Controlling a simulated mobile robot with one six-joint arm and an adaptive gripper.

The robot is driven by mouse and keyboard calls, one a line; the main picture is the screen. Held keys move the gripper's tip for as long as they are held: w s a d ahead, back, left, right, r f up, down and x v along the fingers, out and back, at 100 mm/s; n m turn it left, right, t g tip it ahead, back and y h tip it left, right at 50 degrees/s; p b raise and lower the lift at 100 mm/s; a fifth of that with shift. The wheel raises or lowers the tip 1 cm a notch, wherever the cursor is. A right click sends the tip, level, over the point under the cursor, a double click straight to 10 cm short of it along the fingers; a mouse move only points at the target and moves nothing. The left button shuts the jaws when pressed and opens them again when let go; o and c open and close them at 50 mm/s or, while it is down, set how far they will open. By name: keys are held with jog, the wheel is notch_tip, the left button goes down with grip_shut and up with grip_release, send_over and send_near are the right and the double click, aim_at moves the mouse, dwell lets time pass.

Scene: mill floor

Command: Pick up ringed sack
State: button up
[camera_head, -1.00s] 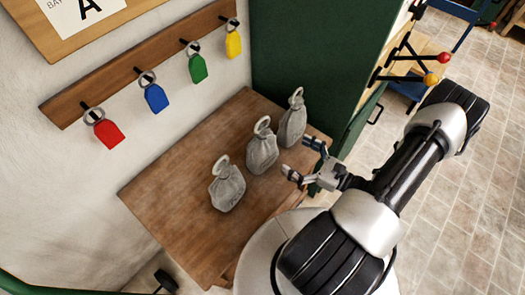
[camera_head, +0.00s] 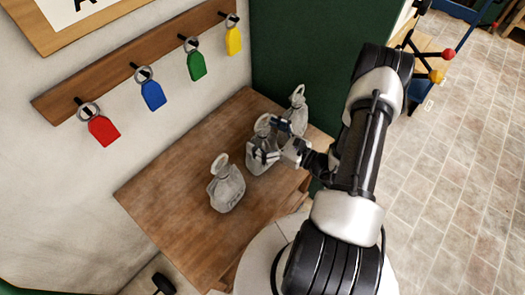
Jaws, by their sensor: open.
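Three grey sacks, each with a ring at its top, stand in a row on the wooden table (camera_head: 180,200). The near sack (camera_head: 226,188) is in full view. The middle sack (camera_head: 259,163) is partly hidden by my gripper (camera_head: 267,140). The far sack (camera_head: 298,105) stands near the green cabinet, its lower part hidden behind my gripper. My gripper is open, with its fingers on either side of the upper part of the middle sack. I cannot tell whether the fingers touch it.
A wooden rail (camera_head: 120,72) on the wall holds red, blue, green and yellow tags. A green cabinet (camera_head: 300,50) stands behind the table. A rack with red and yellow knobs (camera_head: 436,76) is at upper right. The table's left part is bare.

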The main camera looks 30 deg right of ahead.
# # #
Aim
Extract every line above containing the word "ahead".

Full answer
The robot is driven by mouse and keyboard calls, one a line; the main picture is the screen. Held keys move the gripper's tip for as long as they are held: w s a d ahead, back, left, right, r f up, down and x v along the fingers, out and back, at 100 mm/s; n m turn it left, right, t g tip it ahead, back and y h tip it left, right at 50 degrees/s; p b raise and lower the lift at 100 mm/s; a fifth of that with shift. The wheel raises or lowers the tip 1 cm a notch, wherever the cursor is. A right click sends the tip, level, over the point under the cursor, a double click straight to 10 cm short of it along the fingers; a mouse move only points at the target and moves nothing. The left button shuts the jaws when pressed and opens them again when let go; o and c open and close them at 50 mm/s or, while it is down, set how far they will open. By name: keys are held with jog, the wheel is notch_tip, the left button goes down with grip_shut and up with grip_release, send_over and send_near are the right and the double click, aim_at moves the mouse, dwell lets time pass.
The main camera looks 30 deg right of ahead.

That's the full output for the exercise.